# [Collected material]
* * * * * * *
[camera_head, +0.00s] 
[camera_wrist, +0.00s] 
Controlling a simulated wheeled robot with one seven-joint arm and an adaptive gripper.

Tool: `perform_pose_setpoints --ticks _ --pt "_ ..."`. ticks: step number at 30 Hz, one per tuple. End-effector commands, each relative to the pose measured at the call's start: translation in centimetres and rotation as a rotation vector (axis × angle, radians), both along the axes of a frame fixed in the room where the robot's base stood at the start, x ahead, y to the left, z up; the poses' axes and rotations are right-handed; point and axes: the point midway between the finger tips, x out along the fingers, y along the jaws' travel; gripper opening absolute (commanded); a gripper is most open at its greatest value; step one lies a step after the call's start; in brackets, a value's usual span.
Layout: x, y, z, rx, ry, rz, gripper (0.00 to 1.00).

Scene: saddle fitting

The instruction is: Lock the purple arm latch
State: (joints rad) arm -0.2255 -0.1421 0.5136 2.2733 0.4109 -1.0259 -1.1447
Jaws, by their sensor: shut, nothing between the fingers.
* * * * * * *
# [Request]
Write out the lines above, starting at the line that contains "Layout: x, y, z, rx, ry, rz, gripper" and ending with the final line, and nothing else; copy them exactly.

# [Complete response]
Layout: x, y, z, rx, ry, rz, gripper (0.00 to 1.00).

Scene: saddle fitting

The instruction is: Lock the purple arm latch
State: (joints rad) arm -0.2255 -0.1421 0.5136 2.2733 0.4109 -1.0259 -1.1447
Jaws, by their sensor: shut, nothing between the fingers.

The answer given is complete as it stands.